### DATA FOR THIS TASK
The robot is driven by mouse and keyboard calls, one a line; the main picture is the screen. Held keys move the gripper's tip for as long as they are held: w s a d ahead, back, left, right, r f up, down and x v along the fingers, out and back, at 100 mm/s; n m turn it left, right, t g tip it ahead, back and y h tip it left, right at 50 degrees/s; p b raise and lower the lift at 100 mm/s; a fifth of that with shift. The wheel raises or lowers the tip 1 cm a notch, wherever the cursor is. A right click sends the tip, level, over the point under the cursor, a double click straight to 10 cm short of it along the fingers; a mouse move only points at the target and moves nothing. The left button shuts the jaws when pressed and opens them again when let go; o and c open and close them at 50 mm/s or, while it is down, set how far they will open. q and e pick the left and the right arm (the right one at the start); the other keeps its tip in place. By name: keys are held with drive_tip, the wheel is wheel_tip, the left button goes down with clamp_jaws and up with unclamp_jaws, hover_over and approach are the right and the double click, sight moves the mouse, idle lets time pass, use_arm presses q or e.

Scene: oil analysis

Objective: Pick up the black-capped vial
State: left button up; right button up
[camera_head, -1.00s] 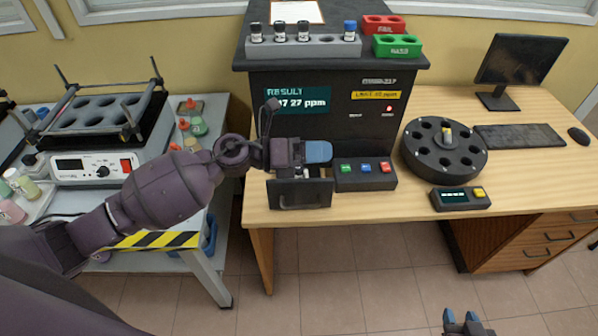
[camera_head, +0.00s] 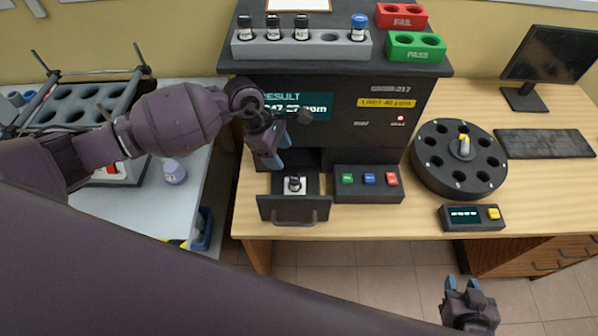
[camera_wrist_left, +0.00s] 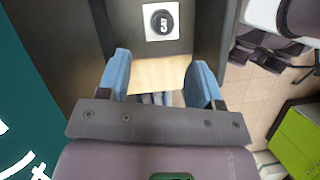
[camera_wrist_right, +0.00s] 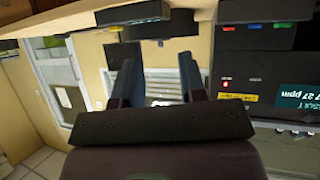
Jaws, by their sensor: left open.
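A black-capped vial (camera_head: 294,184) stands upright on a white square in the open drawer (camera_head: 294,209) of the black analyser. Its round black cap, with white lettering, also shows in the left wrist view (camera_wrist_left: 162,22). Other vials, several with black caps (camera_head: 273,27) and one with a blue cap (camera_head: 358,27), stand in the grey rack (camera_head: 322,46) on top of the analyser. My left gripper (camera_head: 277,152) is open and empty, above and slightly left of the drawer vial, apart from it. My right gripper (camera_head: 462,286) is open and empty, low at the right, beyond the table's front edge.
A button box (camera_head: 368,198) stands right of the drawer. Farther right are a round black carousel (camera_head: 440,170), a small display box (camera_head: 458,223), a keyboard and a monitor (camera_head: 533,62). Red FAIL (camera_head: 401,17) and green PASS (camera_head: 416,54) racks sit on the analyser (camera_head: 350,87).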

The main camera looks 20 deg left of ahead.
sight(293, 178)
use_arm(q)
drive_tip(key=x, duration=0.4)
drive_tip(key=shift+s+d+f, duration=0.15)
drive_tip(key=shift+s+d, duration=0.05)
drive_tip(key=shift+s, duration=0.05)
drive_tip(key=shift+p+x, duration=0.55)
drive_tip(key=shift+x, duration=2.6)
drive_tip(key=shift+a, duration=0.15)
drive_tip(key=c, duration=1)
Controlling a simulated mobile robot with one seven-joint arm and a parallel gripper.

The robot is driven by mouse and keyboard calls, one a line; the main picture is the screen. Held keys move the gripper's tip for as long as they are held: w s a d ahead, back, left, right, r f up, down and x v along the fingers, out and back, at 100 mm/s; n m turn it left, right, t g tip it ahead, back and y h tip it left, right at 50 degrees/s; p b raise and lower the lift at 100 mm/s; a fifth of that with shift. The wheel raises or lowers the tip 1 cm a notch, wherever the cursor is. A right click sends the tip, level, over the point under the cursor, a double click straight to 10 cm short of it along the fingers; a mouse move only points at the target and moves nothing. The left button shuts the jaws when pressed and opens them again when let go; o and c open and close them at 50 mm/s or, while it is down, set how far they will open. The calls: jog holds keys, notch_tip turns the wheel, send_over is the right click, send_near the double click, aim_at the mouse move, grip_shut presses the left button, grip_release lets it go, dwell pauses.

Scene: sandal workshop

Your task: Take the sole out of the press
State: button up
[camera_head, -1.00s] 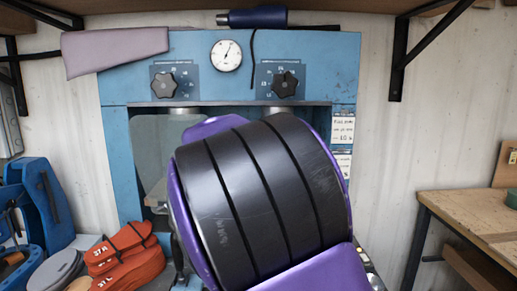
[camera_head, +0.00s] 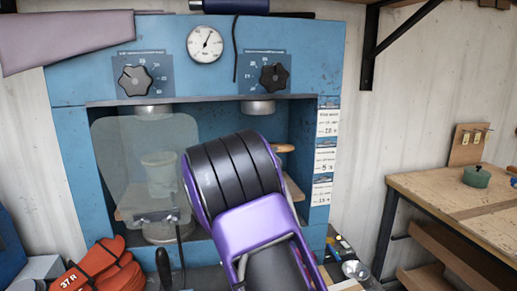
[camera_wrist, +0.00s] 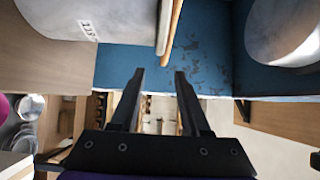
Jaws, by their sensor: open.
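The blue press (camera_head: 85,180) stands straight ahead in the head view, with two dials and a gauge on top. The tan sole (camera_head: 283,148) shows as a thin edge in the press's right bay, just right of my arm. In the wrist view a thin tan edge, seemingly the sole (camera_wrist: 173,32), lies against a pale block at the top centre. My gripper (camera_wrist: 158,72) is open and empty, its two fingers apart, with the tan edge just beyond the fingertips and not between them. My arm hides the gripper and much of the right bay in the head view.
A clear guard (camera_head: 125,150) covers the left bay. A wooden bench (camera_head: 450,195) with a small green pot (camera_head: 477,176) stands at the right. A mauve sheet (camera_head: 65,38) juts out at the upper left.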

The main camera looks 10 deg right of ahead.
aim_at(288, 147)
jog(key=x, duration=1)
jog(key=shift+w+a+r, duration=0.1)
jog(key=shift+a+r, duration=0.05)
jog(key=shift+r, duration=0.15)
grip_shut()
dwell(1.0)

--

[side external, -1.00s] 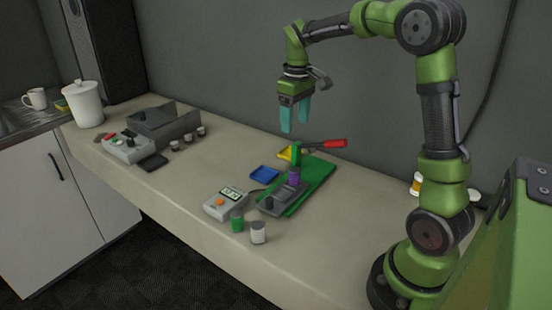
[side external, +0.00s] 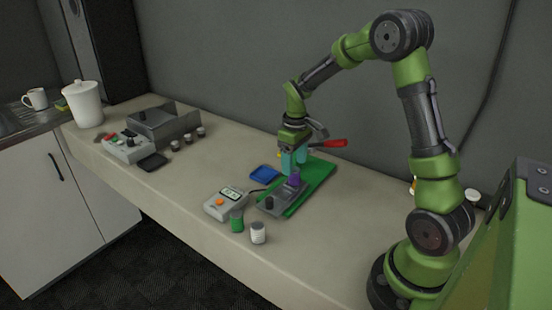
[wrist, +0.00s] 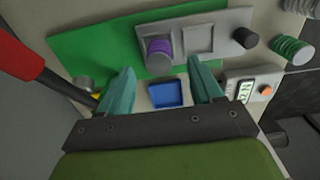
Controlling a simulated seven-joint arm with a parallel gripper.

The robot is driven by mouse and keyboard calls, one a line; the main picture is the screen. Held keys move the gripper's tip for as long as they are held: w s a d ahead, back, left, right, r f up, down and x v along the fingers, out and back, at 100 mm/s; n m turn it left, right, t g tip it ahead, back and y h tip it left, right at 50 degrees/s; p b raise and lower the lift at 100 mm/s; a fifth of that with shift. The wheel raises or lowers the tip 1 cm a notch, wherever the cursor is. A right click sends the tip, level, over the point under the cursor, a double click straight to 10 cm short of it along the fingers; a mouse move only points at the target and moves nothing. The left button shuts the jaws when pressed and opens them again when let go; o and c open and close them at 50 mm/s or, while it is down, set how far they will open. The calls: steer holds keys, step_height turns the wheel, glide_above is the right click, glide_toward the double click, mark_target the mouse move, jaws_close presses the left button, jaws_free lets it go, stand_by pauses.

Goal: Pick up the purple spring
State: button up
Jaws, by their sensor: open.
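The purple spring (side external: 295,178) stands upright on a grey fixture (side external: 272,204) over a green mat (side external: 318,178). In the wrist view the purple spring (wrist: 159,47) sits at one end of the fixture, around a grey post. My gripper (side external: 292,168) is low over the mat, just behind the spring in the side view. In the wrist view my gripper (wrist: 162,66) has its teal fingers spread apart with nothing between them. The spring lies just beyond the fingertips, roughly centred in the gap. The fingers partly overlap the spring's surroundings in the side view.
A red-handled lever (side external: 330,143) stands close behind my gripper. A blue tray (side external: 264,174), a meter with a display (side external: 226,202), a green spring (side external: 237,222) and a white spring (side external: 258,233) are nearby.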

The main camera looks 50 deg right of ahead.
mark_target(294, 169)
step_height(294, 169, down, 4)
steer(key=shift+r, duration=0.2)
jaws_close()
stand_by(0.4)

==

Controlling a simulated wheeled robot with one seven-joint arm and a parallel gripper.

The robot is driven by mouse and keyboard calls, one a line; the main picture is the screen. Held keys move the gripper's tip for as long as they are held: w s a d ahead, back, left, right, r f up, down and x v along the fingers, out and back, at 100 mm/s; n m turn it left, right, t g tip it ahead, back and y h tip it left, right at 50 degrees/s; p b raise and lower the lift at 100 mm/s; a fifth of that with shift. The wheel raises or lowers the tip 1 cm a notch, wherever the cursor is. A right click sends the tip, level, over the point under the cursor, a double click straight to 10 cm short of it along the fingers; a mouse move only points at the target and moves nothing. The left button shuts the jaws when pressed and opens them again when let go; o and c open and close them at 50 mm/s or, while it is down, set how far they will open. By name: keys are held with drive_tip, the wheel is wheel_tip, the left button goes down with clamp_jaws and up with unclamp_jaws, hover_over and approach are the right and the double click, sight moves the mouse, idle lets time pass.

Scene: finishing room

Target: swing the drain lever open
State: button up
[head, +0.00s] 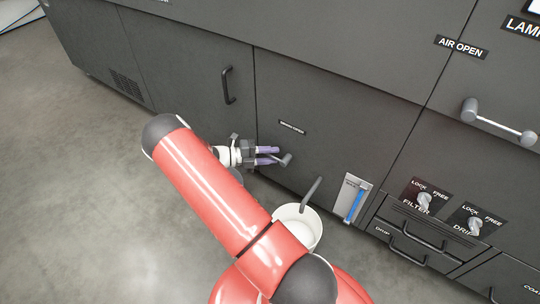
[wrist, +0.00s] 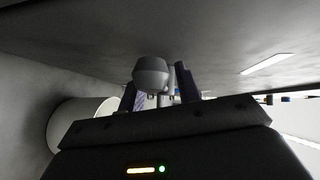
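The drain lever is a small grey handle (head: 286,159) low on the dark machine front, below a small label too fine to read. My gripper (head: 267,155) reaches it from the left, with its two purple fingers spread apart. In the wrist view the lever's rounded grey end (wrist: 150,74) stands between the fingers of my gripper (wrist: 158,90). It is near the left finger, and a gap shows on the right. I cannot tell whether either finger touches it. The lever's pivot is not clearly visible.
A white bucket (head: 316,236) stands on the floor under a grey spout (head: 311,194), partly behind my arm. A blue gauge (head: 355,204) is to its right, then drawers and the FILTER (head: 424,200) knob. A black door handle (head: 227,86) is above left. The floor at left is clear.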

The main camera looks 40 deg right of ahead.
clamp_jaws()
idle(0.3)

### GIVEN TASK
How many lines in these records hold the string "parallel"? Reply with the number alone.

### COMPLETE ANSWER
3